1. The irratic behavior won’t show up if the global variable is defined in an object file, only when it is defined in static libraries.
2. The irratic behavior won’t show up if the C++ file defining the global variable contains other declarations that is used by the main program.
3. There is no way (AFAIK) to fix this problem other than the -Wl,--whole-archive linker flag, which is not only fragile, but also a bad option because it unnecessarily bloats the final executable by often a lot.

The strict triggering condition means that the irratic behavior can hide undiscovered for a long time, until it is exposed by some completely irrelevant changes (e.g., moving a file to a static library, or moving some code around) and cause a debugging nightmare.

During the process, I also learned a number of C++-standard-imposed pitfalls about global variable constructor.
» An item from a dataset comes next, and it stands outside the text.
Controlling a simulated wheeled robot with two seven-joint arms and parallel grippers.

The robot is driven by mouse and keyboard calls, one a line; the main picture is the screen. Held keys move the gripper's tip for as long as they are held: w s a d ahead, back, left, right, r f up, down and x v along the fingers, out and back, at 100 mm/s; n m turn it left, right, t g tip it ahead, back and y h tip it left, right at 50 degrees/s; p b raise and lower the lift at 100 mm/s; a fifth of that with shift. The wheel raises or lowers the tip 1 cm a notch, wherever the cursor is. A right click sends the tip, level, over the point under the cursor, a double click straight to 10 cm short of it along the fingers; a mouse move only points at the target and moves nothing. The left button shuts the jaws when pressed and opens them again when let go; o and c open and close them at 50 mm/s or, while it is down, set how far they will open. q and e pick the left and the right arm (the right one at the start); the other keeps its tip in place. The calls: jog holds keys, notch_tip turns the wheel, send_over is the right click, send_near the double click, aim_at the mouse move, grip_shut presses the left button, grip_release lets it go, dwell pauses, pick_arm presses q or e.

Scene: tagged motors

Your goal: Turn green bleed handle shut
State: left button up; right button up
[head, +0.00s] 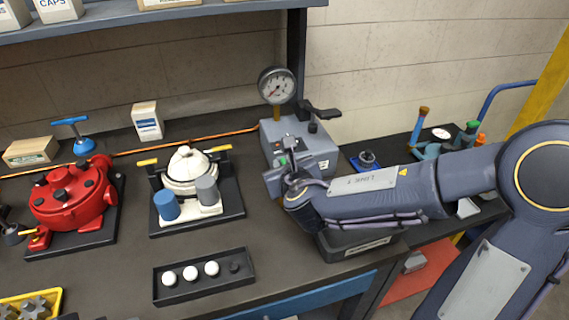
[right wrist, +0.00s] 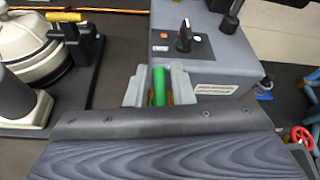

I will only note one interesting example below.

The following code has undefined behavior, can you see why?

std::map<int> g_list;
template<typename T>
struct S {
  S() {
    g_list.insert(123);
  }
  static inline S r;
};
// Instantiate, say, S<int>

Answer: at the time the constructor of r runs, the constructor of g_list may not have run.

This is because according to C++ standard, “dynamic initialization of a non-block variable with static storage duration is unordered if the variable is an implicitly or explicitly instantiated specialization” (in our case, any instantiation of the variable r). Since std::map does not have a constexpr constructor, g_list is also dynamically initialized, so r may be initialized before g_list, even if g_list “appears” to be defined before r.

But isn’t Google Test using the same global variable trick?

The above question comes to my mind soon after I uploaded this post, so I gave it a try. The result is as expected: if I move my Google test files to a static library linked against the final unit test executable, all the tests are gone. Of course, for unit tests, there is absolutely no reason to make them a static library, so I would say Google Test made the completely correct design decision. However, for the general use cases, it seems unreasonable to silently introduce bugs when the code is linked as a static library.